An overwhelming 98.3 percent of homeless or unhoused students are students of color, with 81.2 percent being Black students and 15.6 percent being Latinx students.
In an interview with ESSENCE, Davis Gates, who for more than 10 years has, along with CTU members, demanded smaller classes, adequate school nursing coverage, and respect for students and educators on the south and west sides of the city, said that the number is more than likely higher than that now.
“We have a number of students who are just couch surfing,” the fierce advocate said. “We try to be conservative in our estimates, so that those who don’t support our fight don’t have an opportunity to say ‘gotcha,’ but the number is probably closer to 25,000 students.”

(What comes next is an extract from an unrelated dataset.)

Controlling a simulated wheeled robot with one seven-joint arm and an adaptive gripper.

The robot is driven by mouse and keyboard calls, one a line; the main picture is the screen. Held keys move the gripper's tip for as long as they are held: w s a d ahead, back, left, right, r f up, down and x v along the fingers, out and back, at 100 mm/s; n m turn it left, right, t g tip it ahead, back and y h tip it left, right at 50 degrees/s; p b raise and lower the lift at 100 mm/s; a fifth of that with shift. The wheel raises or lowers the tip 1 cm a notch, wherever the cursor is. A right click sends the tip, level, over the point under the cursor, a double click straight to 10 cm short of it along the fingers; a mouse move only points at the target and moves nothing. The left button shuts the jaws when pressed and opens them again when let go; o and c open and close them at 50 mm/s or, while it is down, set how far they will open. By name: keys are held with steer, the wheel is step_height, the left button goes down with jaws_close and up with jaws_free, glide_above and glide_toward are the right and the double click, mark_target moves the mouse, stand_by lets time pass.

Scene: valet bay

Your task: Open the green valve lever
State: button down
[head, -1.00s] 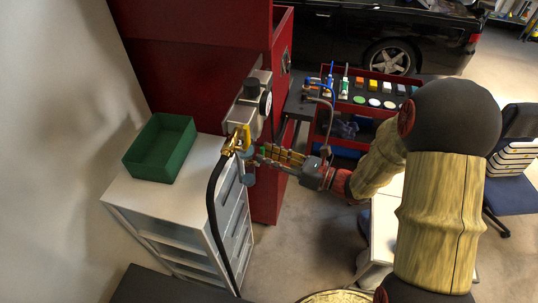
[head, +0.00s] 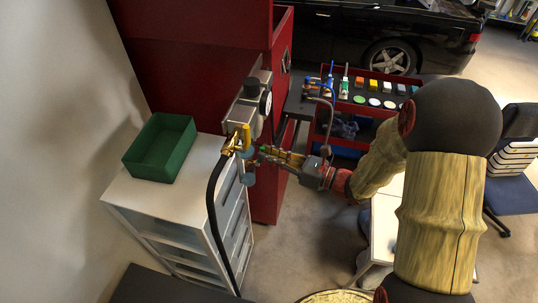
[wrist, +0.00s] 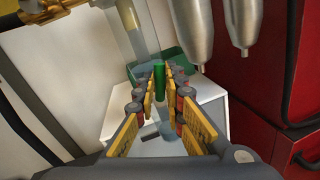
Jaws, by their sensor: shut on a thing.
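The green valve lever (wrist: 159,80) stands upright between my fingertips in the wrist view. Only a small green bit of it shows in the head view, at the fingertips beside the pipework. My gripper (wrist: 160,88) is shut on the lever, with its yellow finger pads on either side; it also shows in the head view (head: 267,152), reaching in from the right. The lever's pivot and lower end are hidden or too small to make out. A yellow handle (head: 246,136) and brass fittings (head: 233,143) sit just left of my fingertips.
A grey air unit with a round gauge (head: 265,103) is above my fingers, near a red cabinet (head: 200,60). A black hose (head: 212,205) hangs down past a white drawer unit (head: 120,195) carrying a green bin (head: 132,163). A red tool cart (head: 345,120) stands behind my gripper.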

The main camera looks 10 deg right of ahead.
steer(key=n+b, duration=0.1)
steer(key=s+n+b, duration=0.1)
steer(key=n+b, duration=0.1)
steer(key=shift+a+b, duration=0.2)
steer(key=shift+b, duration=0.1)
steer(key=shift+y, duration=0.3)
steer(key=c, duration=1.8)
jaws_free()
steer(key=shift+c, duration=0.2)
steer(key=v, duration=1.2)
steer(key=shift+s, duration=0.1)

Speaking to how layered the structural inequities are, Davis Gates continued, “If you want to know if white supremacy is real, try negotiating a school contract where you are actually fighting for equity—class size, nurses, social workers and counselors, and school buildings. We have to have an answer that meets the needs of our students on a daily basis, and our leadership has failed us continuously.”

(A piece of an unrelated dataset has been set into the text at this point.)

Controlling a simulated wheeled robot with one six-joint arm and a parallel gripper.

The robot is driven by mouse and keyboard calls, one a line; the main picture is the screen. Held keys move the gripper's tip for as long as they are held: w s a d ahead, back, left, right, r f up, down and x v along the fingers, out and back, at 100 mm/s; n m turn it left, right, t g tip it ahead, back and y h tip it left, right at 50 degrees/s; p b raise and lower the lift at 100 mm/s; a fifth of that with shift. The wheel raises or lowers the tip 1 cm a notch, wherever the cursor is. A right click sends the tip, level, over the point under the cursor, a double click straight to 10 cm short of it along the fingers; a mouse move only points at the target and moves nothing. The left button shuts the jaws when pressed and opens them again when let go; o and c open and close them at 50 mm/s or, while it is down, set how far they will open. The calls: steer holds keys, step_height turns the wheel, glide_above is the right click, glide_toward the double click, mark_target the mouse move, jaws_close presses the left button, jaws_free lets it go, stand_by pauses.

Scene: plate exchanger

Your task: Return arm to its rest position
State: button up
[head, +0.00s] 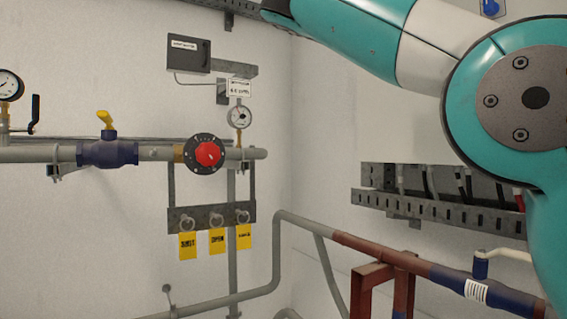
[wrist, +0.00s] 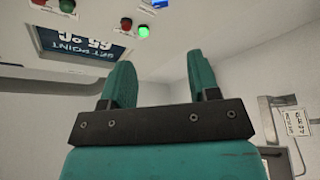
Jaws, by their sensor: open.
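My gripper (wrist: 161,88) shows in the wrist view with two teal fingers standing apart on a dark bar. It is open, and nothing is between the fingers. Beyond it are a bare pale wall and ceiling. In the head view my teal and white arm crosses the upper right, raised in front of the wall. The gripper itself is outside the head view.
A pipe with a red knob (head: 208,154), a blue yellow-handled valve (head: 107,152) and gauges runs along the left wall. Yellow tags (head: 217,241) hang below. A red-brown pipe (head: 380,250) runs lower right. A panel with a display (wrist: 82,42) and lamps is near the gripper.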

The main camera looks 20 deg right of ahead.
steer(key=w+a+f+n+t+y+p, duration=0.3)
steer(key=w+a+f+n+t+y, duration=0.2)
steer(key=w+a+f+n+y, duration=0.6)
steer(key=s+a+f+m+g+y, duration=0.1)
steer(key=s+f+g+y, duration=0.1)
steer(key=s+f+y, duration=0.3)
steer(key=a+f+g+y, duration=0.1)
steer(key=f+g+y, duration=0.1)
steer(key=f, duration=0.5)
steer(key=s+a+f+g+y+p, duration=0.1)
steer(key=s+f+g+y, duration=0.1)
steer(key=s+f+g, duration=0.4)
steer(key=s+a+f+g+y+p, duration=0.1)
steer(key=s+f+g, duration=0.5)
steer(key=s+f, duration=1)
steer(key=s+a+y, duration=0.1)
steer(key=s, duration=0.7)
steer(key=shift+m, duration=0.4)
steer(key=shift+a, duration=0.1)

Davis Gates added, “Black people are being evicted from the city of Chicago. We live in a city that closed 50 schools, Black schools, at one time; now, juxtapose that with the Chicago Housing Authority sitting on about one billion dollars in surplus, while we’re struggling with a tragically high number of homeless students. We’re leveraging our power as educators, in this moment, to service students and bring attention to the gross inequities we must dismantle to push forth a bolder vision for our children and for this city.”
If no contract deal is reached between CPS and CTU, teachers will strike on Oct. 17. If that happens, Chicago Public Schools CEO Janice Jackson insisted that school buildings will remain open for parents, and that students will be offered a meal and “productive activity.”
Speaking to the hypocrisy of CPS offering students a meal, while simultaneously arguing that it’s not the appropriate time to negotiate for affordable housing, Davis Gates says that’s not enough.
“Our students need more than a safe space and warm meal,” she tells ESSENCE. “They need an opportunity to transcend poverty. And that happens through providing housing, smaller class sizes, school nurses, librarians, and counselors. Our imagination in this moment is a lot bolder than what our children have been offered. The way that Chicago functions now, the city depends on the adjustment of Black people to accept little to nothing when they deserve more. This contract seeks to transcend that, and we have the perfect opportunity to do so.”
And, frankly, Lightfoot and Jackson should not be roadblocks to justice and equity for Black students, Davis Gates tells ESSENCE.
“We have a mayor that ran on fighting for racial justice and racial equity,” she said. “We have a school leader who understands poverty and racism. There is zero reason why this can’t be done. Lightfoot and Jackson should want to create a just and equitable world where there are more little Black girls—and little Black boys—who are able to walk in their footsteps.”